→ **Short exercise**
Please set down exactly the lines of the listing below from the line containing "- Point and" through the line containing "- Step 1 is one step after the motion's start", both lines included, leaving out all other lines.

→ **Collected data**
+ + + + +

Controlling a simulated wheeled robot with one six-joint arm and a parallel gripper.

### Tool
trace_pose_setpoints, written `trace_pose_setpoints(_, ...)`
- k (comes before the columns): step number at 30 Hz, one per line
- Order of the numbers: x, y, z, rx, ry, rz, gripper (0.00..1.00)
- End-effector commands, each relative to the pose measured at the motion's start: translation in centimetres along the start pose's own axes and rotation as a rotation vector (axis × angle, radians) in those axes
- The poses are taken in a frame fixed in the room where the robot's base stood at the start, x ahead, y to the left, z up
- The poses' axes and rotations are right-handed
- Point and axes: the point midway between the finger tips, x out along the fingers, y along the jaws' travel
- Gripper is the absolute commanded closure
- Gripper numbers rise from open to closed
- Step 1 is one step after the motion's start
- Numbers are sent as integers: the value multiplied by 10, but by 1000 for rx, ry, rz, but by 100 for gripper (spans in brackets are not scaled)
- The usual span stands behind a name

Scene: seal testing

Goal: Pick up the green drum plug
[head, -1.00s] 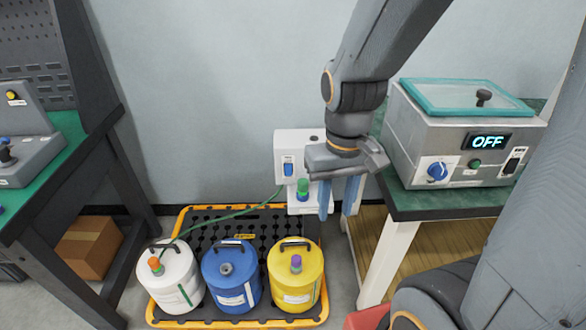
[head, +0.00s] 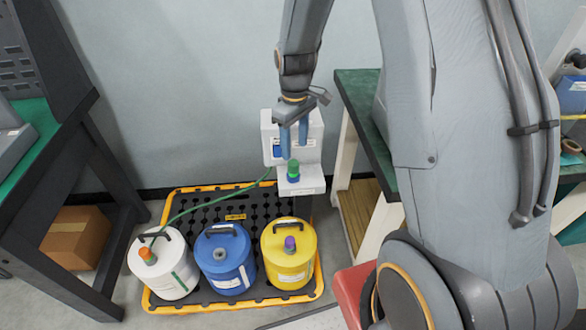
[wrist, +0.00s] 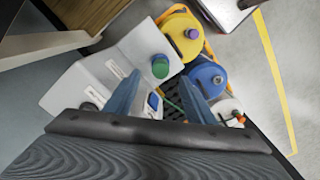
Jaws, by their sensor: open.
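The green drum plug (head: 293,168) stands upright on the small ledge of a white wall unit (head: 302,183), above a dark blue base. In the head view the fingertips overlap the area just above the plug.
White (head: 165,275), blue (head: 226,270) and yellow (head: 289,265) drums stand on a black and yellow spill pallet (head: 185,208). A green hose (head: 215,197) runs from the wall unit to the white drum. A green-topped bench (head: 360,110) stands close on the right.

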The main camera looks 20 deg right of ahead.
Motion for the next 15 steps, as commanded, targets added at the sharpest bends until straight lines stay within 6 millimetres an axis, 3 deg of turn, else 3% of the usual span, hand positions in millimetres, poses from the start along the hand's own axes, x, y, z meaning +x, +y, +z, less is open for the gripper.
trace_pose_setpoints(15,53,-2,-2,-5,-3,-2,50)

+ + + + +

→ **Response**
- Point and axes: the point midway between the finger tips, x out along the fingers, y along the jaws' travel
- Gripper is the absolute commanded closure
- Gripper numbers rise from open to closed
- Step 1 is one step after the motion's start

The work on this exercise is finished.